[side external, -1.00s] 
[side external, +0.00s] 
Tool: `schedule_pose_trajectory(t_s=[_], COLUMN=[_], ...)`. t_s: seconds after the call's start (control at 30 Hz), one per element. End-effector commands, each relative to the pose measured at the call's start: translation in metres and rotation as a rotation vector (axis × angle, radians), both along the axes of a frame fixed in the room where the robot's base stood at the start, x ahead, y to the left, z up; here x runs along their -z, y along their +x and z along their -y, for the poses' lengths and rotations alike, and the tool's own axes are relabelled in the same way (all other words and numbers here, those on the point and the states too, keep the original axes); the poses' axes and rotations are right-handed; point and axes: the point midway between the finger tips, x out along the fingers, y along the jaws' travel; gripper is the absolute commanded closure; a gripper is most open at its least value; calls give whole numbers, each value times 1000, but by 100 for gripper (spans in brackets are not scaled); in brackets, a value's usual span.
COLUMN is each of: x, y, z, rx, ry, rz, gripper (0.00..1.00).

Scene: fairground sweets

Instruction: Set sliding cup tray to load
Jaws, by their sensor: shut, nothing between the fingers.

====================

• Description of the task
Take the listing above and set it down exactly.

• Reply
[side external, -1.00s] 
[side external, +0.00s] 
Tool: `schedule_pose_trajectory(t_s=[_], COLUMN=[_], ...)`. t_s: seconds after the call's start (control at 30 Hz), one per element. End-effector commands, each relative to the pose measured at the call's start: translation in metres and rotation as a rotation vector (axis × angle, radians), both along the axes of a frame fixed in the room where the robot's base stood at the start, x ahead, y to the left, z up; here x runs along their -z, y along their +x and z along their -y, for the poses' lengths and rotations alike, and the tool's own axes are relabelled in the same way (all other words and numbers here, those on the point and the states too, keep the original axes); the poses' axes and rotations are right-handed; point and axes: the point midway between the finger tips, x out along the fingers, y along the jaws' travel; gripper is the absolute commanded closure; a gripper is most open at its least value; calls give whole numbers, each value times 1000, but by 100 for gripper (spans in brackets are not scaled); in brackets, a value's usual span.
COLUMN is each of: x, y, z, rx, ry, rz, gripper (0.00..1.00).

Scene: fairground sweets

Instruction: Set sliding cup tray to load
Jaws, by their sensor: shut, nothing between the fingers.

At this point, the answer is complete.